How it’s New York: It’s part of Origin’s 1st Irish Festival running in NYC from March 23rd to April 28th 2024
How it’s Irish: It’s an Irish American play with a cast and creative team with strong Irish roots
Photo of Sean Gormley and a double bass
One man and his bass

The Double Bass” is a literal and dramatic labour of love for actor Sean Gormley, who also translated Patrick Suskind’s award-winning one act, premiering at Origin’s 1st Irish.

The meticulous care over this brooding, comical and often informative tale is indicated from the opening encounter with a man ironing a shirt with intense precision, accompanied by the music of Brahms and in the company – always – of a double bass.

With the skillful direction of Labhaoise Magee and magnetic performance of Gormley, we are swiftly drawn into the sound-proofed and sparse apartment of The Player, which evolves as a metaphor for his limited and lonely life.

Photo of Sean Gormley and a double bass
Musings on mastering the double bass

There is a lot to learn about the development of the double bass as an instrument and its place in the orchestra, not simply “sitting at the back since 1750.” And we seem to be in the safe hands of an enthusiastic teacher.

Gormley physically gets to grips with his strings, bringing them centre-stage and bowing a few illustrative notes, whilst drinking beer and sharing selections from his classical CD collection.

Something more sinister

But the humorously boastful claims: “it’s the very presence of a double bass that makes an orchestra”; and sometimes didactic asides, soon slide into something more sinister.

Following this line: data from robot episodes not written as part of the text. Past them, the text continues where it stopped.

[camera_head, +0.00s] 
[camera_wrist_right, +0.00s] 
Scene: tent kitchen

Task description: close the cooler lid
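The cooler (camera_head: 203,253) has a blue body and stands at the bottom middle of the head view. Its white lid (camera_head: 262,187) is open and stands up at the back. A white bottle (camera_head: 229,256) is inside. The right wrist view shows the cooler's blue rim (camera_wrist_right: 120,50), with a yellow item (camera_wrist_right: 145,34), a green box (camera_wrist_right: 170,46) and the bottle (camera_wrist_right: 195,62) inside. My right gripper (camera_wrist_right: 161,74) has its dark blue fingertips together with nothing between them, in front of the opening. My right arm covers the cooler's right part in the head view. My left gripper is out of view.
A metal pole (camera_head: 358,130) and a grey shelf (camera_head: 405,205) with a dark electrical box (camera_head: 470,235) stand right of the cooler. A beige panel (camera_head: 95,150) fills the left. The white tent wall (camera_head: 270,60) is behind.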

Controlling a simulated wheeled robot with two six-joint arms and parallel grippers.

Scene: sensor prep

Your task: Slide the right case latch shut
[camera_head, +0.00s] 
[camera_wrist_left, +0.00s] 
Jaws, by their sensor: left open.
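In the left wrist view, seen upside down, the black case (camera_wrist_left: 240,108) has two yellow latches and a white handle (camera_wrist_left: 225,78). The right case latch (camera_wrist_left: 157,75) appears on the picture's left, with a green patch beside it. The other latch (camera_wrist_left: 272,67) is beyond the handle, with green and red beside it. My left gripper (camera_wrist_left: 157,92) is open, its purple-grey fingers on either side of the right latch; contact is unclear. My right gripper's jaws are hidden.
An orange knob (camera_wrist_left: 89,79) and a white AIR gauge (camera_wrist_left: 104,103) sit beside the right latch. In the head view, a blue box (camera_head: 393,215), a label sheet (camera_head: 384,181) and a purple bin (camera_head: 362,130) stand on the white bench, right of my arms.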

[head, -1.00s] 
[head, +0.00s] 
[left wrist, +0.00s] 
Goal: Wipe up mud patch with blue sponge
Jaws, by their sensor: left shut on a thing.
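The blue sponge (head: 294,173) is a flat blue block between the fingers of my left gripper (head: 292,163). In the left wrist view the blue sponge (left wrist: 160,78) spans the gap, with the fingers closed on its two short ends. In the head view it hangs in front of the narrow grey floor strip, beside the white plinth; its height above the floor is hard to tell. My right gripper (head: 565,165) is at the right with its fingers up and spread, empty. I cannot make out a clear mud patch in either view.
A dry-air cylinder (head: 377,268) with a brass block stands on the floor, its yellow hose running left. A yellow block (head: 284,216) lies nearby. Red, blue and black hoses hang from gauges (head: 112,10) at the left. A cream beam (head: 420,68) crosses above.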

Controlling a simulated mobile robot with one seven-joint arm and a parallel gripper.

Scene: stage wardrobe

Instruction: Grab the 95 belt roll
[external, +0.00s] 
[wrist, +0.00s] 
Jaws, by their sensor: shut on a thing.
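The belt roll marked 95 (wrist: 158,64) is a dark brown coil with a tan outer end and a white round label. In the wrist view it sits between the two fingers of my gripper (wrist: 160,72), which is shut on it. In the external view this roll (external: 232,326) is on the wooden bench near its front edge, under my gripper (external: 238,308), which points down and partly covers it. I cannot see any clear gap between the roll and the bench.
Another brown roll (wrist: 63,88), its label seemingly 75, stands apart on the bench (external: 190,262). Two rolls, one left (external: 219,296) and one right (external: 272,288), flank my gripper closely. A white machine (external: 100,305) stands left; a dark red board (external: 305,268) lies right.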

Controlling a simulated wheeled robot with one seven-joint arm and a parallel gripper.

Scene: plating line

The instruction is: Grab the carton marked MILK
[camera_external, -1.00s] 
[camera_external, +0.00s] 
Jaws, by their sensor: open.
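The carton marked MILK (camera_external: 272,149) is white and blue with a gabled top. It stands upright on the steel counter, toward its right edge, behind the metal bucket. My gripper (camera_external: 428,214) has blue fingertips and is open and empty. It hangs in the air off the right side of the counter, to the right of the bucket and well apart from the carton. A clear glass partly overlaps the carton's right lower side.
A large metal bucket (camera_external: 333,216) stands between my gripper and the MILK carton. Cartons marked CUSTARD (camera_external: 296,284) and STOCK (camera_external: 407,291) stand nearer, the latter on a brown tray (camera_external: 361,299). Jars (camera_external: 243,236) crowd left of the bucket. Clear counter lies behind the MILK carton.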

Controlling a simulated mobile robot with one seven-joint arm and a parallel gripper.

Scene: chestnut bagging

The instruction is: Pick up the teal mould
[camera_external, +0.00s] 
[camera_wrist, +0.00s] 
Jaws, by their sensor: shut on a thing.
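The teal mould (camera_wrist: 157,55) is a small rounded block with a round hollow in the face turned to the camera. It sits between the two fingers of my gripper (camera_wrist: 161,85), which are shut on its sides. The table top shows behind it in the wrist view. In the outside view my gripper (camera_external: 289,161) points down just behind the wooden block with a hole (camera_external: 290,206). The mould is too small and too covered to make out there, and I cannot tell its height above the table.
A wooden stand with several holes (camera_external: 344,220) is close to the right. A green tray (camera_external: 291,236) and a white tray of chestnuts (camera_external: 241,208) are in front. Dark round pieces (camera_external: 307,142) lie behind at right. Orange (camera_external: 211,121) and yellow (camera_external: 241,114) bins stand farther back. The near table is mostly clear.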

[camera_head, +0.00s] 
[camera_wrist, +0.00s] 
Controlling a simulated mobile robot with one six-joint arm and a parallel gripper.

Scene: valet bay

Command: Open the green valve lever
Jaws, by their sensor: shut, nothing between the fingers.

With echoes of Poe, our upright guide unravels, “why should a grown man live with an instrument that cripples him?”

Photo of Sean Gormley as The Player
Ravaged by years of mediocrity

Shifts in lights and sound – designed by Chris Steckel and Mason Pilevsky respectively – and the mounting mania of Gormley make us see a man in a mess, stymied by his infatuation with a young soprano and the “psychosis of having a job for life.”

This is a fascinating take on the human condition and what drives us to do the things we do and how easily we might be trapped by the path we wind up on. And you’re sure to discover some unknown facts about the double bass as the score of the piece unfolds, in a cocoon of marvelous music.